The subject of the Trump bankruptcies was the Atlantic City casino empire he built in the 1990s. However, as Trump was filing corporate bankruptcies, he was able to retain his personal assets, a strategy that has been used by everyone who wisely separated their personal assets from their business via the likes of an LLC or corporation.

Henry Ford

Henry Ford

“You can have any color you like, as long as it’s black.” These words, attributed to Henry Ford, summarize the story of how he invented the modern automobile industry with the assembly line. But before creating Ford Motors, Ford created the utter failure of The Detroit Automobile Company in 1899. Ford was working on the cars himself, which left him little time or energy to manage the business. The unfortunate result is that he was unable to pay his investors and had to file for bankruptcy. Ford created a second car company in 1901, which again led to filing for bankruptcy for some of the same reasons. Henry Ford finally learned his lesson and in 1903 created the Ford Motor Company, which remains one of the largest carmakers in America.

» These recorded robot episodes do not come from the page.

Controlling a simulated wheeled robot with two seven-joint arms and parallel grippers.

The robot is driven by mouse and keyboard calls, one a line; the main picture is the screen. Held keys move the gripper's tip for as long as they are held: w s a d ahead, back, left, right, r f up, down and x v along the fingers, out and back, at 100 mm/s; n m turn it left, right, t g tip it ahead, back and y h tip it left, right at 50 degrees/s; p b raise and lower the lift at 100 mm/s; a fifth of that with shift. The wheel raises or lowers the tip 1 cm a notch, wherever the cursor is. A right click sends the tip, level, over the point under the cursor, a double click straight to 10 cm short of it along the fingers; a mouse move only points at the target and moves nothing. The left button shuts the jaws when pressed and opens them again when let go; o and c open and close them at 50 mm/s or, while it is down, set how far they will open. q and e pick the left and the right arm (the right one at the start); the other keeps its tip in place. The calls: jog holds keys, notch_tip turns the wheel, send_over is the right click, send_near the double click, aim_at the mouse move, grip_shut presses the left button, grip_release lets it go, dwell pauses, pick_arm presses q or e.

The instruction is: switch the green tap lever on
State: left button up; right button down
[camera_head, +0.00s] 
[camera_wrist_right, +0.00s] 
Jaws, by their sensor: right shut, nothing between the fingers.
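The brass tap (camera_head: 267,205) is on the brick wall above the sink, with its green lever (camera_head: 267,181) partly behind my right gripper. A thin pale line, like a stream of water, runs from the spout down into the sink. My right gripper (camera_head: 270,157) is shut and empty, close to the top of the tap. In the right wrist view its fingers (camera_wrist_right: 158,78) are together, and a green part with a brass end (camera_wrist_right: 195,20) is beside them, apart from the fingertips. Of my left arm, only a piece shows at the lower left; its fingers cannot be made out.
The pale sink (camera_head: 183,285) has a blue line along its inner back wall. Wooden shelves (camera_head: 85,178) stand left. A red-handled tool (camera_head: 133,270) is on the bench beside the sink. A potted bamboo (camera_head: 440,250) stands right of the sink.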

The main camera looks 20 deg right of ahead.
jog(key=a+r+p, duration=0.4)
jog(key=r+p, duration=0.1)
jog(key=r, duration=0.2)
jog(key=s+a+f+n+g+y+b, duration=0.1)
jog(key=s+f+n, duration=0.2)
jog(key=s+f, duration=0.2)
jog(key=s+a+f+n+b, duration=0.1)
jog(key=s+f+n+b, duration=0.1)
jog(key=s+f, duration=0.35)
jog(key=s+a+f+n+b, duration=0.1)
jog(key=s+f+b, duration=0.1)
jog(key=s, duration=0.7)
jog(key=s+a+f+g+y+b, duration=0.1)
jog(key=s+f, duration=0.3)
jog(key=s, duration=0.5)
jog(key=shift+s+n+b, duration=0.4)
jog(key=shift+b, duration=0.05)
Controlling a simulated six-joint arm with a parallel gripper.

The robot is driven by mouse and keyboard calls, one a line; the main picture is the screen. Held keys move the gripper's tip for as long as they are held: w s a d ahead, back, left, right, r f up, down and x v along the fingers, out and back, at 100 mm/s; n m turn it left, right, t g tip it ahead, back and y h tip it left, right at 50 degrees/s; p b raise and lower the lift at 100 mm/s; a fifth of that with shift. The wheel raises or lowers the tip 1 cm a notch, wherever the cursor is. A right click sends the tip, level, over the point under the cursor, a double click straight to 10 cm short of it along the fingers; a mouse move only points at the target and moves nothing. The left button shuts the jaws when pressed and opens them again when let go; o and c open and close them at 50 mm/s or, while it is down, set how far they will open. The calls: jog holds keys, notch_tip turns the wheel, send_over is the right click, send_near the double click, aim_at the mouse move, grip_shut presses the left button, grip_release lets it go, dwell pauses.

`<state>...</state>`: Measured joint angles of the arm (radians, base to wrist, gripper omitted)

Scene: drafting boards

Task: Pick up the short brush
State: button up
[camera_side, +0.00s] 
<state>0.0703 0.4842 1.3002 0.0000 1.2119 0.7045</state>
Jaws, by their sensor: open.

Overwhelmed by debt? You are not alone 

It’s not the end of the story if you feel like your debt is insurmountable. Bankruptcy is not a legal tool used exclusively by debtors with no hope and nothing going on in their life. Rather, it is a legal tool that has been used by some very rich and famous people to reorganize their finances or cut their losses so they can move on.

Successful people in every area – real estate, finance, politics, entertainment, and sports, to name a few – have filed for bankruptcy so they can move on towards new goals. In some cases, filing for bankruptcy forced them into restructuring much more than their finances. They went on to establish new businesses and new careers, bringing the world things that might not have been seen otherwise. But filing for bankruptcy does not have to be so lofty. For the average consumer, it is the best way and only way to escape from underneath a mountain of interest-bearing debt. Bankruptcy is not an ending to your personal finance journey, but rather a new beginning.